Scholars of the New Testament speculate that the Gospel of Mark was the first of the canonical Gospels to be composed, sometime between 68 and 73 CE, or thirty-five to forty years after the Crucifixion. It was followed by Luke and Matthew, and then John, which was not composed until sometime between 90 and 110 CE. Jesus himself, of course, wrote nothing, so our understanding of his teachings relies on these rather belated accounts, from which Christians have drawn thousands of portraits of Jesus, both verbal and visual, portraits that are often in direct conflict with one another: gentle rabbi, revolutionary zealot, prophet of the end time, mystic of love, harbinger of the messiah, and the messiah himself.
What, then, can be said about the alternative Jesus, depicted (as his advocates like to point out) sitting in solitary meditation beneath a tree rather than nailed to a wooden cross? The encyclopedia will give the Buddha’s dates as 563-483 BCE, but recent scholarship suggests that he may have lived as much as a century later. If something as straightforward as the years of his birth and death are subject to controversy, what can be said about his teachings? Like Jesus, he wrote nothing himself. But unlike Jesus, his teachings were written down, not thirty-five years after his death but 350, and not in the land of his life and teaching, India, but on the island of Sri Lanka. What can possibly be said with any confidence about the Buddha’s words and thoughts?
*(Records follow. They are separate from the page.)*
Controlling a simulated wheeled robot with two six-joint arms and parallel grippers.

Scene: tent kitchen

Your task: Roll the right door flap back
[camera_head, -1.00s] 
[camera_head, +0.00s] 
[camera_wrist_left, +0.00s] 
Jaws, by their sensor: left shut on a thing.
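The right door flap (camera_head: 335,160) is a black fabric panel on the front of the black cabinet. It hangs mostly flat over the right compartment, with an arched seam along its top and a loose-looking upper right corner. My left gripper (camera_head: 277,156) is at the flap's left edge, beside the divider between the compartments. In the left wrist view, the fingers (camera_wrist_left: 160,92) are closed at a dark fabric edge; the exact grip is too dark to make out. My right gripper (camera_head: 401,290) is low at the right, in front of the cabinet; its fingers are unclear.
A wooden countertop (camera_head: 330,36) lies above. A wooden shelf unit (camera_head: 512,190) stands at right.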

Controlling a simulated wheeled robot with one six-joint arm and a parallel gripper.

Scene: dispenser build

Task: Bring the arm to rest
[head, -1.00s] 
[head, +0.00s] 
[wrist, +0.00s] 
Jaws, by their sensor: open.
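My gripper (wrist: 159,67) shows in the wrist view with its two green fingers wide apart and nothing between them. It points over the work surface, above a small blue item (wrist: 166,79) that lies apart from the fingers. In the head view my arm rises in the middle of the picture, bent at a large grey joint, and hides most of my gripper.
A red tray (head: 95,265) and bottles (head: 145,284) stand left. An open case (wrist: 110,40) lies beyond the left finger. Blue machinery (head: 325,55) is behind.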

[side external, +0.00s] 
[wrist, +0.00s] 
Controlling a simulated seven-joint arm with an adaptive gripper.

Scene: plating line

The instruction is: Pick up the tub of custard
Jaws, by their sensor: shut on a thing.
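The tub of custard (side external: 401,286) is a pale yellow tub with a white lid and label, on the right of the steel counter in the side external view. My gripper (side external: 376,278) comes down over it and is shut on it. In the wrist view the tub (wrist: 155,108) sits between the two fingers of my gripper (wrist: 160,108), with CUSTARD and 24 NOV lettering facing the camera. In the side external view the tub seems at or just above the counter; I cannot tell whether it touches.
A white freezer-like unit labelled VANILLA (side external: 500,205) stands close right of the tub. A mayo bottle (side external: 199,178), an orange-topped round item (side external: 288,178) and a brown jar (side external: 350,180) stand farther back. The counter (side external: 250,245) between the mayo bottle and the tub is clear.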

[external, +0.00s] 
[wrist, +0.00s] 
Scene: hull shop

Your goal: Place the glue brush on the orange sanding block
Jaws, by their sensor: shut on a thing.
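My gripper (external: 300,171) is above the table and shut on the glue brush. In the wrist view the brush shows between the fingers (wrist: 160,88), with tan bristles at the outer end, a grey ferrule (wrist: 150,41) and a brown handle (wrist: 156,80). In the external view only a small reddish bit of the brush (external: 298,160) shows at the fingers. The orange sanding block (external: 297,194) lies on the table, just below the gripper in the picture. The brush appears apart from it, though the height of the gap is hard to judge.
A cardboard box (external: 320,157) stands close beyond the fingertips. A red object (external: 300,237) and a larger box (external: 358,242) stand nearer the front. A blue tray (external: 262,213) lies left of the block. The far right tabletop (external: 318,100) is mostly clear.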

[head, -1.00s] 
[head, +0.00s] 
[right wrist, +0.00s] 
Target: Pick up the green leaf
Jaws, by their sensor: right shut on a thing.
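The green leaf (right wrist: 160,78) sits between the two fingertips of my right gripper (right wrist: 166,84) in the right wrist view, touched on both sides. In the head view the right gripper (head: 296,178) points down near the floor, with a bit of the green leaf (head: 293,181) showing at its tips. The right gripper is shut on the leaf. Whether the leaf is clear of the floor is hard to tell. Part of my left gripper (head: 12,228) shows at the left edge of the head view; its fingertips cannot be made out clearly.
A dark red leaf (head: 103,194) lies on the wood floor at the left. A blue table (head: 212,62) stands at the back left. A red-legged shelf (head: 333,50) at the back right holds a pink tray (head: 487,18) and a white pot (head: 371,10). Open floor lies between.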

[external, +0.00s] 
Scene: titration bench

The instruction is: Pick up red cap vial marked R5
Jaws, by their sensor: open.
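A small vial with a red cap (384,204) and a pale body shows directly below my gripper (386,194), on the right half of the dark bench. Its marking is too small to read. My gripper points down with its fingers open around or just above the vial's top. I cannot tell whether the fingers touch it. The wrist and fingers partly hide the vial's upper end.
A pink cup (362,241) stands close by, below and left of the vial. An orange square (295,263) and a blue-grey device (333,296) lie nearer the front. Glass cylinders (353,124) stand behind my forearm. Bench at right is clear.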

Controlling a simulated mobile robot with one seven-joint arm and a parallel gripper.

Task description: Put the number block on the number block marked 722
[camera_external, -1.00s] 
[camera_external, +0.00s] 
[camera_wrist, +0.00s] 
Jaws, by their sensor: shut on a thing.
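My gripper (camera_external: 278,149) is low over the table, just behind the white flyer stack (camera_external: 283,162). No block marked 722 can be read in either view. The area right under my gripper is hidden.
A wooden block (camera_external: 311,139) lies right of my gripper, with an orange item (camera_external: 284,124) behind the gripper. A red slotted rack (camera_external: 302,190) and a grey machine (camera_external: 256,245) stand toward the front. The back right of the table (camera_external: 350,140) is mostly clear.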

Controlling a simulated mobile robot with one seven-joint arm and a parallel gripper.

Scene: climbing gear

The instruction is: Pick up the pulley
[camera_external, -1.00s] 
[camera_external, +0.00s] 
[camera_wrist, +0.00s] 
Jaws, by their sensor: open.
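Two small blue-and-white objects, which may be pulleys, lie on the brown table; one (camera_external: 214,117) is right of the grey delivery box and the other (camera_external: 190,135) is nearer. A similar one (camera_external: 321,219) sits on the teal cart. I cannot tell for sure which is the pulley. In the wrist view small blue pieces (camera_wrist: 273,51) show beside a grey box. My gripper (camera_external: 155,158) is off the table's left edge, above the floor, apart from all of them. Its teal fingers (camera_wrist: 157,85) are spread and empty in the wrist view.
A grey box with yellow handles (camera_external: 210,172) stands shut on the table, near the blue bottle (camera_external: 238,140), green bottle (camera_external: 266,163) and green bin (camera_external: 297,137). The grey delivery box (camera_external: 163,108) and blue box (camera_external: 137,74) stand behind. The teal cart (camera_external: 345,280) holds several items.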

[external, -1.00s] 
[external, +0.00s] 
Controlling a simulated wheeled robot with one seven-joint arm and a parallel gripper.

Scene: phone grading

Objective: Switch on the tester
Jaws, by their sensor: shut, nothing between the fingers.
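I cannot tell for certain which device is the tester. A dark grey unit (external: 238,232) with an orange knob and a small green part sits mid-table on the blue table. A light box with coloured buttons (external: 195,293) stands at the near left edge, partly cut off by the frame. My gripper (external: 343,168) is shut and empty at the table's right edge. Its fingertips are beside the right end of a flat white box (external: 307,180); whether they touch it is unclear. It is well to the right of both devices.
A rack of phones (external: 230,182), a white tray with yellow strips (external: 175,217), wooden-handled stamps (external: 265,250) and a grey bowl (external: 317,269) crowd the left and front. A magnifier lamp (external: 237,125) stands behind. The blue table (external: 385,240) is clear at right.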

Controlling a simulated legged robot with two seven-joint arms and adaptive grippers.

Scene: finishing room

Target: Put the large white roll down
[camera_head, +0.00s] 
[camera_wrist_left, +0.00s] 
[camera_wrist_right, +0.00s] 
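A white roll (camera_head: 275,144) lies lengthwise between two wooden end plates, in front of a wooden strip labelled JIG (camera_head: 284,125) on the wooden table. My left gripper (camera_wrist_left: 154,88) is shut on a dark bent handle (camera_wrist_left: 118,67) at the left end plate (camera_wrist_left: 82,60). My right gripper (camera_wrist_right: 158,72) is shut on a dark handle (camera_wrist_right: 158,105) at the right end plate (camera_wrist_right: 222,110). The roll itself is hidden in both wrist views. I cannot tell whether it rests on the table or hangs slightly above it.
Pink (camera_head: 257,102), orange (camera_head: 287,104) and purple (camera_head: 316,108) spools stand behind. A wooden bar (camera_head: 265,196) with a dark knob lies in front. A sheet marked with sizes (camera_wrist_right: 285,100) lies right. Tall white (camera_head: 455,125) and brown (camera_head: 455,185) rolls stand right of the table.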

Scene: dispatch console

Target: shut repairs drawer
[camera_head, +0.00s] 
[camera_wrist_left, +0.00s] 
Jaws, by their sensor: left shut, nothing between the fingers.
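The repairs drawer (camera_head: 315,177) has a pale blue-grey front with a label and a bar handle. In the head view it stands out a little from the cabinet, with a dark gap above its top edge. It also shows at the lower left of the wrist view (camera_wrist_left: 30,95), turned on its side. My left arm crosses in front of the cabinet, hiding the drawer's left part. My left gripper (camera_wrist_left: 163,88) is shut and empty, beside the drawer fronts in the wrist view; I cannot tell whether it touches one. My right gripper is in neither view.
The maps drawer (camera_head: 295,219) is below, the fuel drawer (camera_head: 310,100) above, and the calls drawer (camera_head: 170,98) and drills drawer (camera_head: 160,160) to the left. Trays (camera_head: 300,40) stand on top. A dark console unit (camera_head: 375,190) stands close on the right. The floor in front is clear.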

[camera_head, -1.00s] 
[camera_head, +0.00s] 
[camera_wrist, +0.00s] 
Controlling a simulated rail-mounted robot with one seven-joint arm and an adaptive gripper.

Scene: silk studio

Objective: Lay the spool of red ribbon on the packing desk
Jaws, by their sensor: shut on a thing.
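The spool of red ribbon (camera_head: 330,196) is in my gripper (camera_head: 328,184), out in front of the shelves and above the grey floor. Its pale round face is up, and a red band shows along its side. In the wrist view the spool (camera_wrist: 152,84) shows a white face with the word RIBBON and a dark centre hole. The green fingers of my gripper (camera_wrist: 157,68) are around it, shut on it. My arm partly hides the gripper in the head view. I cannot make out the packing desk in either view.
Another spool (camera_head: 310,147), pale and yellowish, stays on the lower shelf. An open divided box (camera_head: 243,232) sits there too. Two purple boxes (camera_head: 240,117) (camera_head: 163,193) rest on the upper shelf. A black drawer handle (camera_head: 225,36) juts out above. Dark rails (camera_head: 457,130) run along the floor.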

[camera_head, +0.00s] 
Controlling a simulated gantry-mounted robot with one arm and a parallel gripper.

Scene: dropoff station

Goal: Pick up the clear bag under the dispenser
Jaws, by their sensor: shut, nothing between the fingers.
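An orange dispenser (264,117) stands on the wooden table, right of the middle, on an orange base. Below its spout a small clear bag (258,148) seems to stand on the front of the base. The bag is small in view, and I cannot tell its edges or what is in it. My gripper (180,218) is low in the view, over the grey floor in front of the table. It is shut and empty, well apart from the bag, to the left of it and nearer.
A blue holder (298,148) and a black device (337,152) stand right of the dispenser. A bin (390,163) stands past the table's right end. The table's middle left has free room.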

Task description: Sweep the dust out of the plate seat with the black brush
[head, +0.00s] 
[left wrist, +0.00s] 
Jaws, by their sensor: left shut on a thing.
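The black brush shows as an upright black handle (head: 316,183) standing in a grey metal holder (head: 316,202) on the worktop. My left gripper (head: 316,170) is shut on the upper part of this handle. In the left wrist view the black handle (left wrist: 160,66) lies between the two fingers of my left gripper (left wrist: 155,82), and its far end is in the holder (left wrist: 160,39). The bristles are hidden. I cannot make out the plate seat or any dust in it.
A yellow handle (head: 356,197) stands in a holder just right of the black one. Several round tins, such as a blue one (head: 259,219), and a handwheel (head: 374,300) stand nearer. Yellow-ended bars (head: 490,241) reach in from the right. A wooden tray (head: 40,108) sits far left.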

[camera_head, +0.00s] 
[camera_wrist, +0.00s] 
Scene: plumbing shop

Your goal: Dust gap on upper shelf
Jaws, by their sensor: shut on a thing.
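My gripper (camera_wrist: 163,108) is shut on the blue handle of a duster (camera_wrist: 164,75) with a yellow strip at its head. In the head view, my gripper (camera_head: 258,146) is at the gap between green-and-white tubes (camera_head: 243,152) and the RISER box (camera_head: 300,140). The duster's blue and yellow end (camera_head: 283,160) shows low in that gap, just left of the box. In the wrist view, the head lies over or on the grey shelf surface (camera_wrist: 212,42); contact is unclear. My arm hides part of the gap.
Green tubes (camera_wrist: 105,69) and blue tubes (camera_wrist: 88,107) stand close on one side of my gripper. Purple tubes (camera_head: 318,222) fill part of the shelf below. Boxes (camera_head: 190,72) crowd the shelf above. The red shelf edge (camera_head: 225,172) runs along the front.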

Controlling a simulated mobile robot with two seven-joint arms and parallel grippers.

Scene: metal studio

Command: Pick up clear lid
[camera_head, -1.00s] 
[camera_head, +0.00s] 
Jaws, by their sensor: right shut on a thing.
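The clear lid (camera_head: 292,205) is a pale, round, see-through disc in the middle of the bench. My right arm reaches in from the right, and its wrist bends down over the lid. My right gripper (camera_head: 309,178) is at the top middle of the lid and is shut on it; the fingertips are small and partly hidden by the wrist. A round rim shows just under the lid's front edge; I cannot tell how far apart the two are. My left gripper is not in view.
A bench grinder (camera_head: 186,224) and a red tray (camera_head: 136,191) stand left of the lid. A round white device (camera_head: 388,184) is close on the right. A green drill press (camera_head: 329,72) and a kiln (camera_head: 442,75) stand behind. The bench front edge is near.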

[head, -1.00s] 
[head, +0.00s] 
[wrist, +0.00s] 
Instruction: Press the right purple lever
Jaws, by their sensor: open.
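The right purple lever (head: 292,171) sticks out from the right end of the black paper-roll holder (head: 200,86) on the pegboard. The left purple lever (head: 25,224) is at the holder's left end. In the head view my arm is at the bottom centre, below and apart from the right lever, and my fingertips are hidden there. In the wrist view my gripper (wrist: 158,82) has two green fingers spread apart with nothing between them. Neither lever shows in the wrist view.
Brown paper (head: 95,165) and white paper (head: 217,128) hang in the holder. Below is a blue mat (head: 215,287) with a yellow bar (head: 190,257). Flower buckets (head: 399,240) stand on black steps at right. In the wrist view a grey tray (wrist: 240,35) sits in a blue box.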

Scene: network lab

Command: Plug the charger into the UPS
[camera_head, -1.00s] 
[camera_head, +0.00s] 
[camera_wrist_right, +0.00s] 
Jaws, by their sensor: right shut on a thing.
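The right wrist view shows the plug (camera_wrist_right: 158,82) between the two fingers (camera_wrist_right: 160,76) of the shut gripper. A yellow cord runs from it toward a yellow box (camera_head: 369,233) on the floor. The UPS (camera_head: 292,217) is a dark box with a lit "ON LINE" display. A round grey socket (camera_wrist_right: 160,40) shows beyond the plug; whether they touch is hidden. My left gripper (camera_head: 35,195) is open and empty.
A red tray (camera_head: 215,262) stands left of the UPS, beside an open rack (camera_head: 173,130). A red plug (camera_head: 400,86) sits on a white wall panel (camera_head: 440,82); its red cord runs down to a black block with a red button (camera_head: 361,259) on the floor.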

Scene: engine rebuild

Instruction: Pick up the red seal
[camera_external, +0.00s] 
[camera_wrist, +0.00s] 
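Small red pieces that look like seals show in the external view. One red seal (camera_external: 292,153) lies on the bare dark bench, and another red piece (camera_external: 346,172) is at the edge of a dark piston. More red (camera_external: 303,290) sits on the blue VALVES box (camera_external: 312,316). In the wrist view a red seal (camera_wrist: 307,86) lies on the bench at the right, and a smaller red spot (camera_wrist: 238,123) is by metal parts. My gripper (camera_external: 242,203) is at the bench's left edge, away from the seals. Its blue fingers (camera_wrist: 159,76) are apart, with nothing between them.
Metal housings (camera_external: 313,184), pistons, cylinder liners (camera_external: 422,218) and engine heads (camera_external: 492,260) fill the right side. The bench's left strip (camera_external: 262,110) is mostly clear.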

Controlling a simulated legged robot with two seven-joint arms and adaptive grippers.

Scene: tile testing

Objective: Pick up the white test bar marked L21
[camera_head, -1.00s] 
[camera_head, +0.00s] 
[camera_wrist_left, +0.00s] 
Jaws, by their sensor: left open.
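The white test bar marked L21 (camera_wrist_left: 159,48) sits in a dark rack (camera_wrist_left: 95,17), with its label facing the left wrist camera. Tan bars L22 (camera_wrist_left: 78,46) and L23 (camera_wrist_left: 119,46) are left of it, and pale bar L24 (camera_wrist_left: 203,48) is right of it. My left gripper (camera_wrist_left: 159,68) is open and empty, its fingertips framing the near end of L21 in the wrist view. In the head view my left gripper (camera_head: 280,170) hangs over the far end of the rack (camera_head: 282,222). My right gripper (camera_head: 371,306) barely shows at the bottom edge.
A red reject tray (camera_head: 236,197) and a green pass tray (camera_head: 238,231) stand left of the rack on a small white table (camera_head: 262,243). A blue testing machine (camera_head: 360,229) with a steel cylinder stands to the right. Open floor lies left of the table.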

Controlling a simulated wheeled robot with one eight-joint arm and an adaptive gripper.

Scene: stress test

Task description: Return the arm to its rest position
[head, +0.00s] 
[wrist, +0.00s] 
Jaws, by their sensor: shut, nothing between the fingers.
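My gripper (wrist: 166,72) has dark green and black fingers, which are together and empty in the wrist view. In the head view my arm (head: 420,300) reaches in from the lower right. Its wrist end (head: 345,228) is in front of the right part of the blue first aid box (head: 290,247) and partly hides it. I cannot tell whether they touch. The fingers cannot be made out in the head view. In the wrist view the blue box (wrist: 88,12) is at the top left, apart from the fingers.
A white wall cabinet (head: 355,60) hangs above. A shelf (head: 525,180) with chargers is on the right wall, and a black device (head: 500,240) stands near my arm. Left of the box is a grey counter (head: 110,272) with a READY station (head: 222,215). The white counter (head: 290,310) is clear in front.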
In his new book, the noted Indian essayist and novelist Pankaj Mishra, apparently undeterred by the disjunctions of time and space, tells us. Mishra began work more than a decade ago on a historical novel about the Buddha while living in the quiet little town of Mashobra, near the former British hill station of Simla, in the foothills of the Himalayas in India. But the project stalled:
I couldn’t have known then that it would be impossible to understand the Buddha or his teachings from books alone, and that I would have to leave Mashobra and enter the larger world, travel to places as different as America and Kashmir, England and Afghanistan, learn to see differently the western writers and intellectuals I idolized, before I could begin to understand the Buddha, his teachings, and their special relevance in these troubled, bewildering times from which his own age seemed, superficially at least, so remote.
Mishra’s hope was that writing the novel would help him fill gaps in his knowledge of his country’s past “and give me the historical sense I felt I lacked.” He seems to have abandoned the historical novel because his interest turned from the Buddha in the past to the Buddha in the present.
It was only in the spring of 2001, after returning to London from a trip to Pakistan and Afghanistan to report on the Taliban, that he decided to return to the Buddha, but in a work of nonfiction rather than a novel. Mishra had visited Peshawar, once a cosmopolitan Buddhist city, where shaven-headed teachers of a sublime philosophy of mind had been replaced by bearded preachers of jihad, condemning the infidels of their imagination.
The book that he has written is not simply a life of the Buddha. An idiosyncratic, sprawling work of some 400 pages, An End to Suffering moves back and forth between biography, tales of eccentric nineteenth-century European travelers to India, a memoir of Mishra’s philosophical education and philosophical manifesto. The life of the Buddha that he recounts retains, however, some of the characteristics of the novel he had planned. Mishra often writes as if he knows his subject’s most intimate thoughts, telling us, for example, that the younger Buddha “dreamed of travel to what to him then seemed impossibly distant places,” and that the older Buddha “was understandably anxious about admitting women into a celibate order of men.”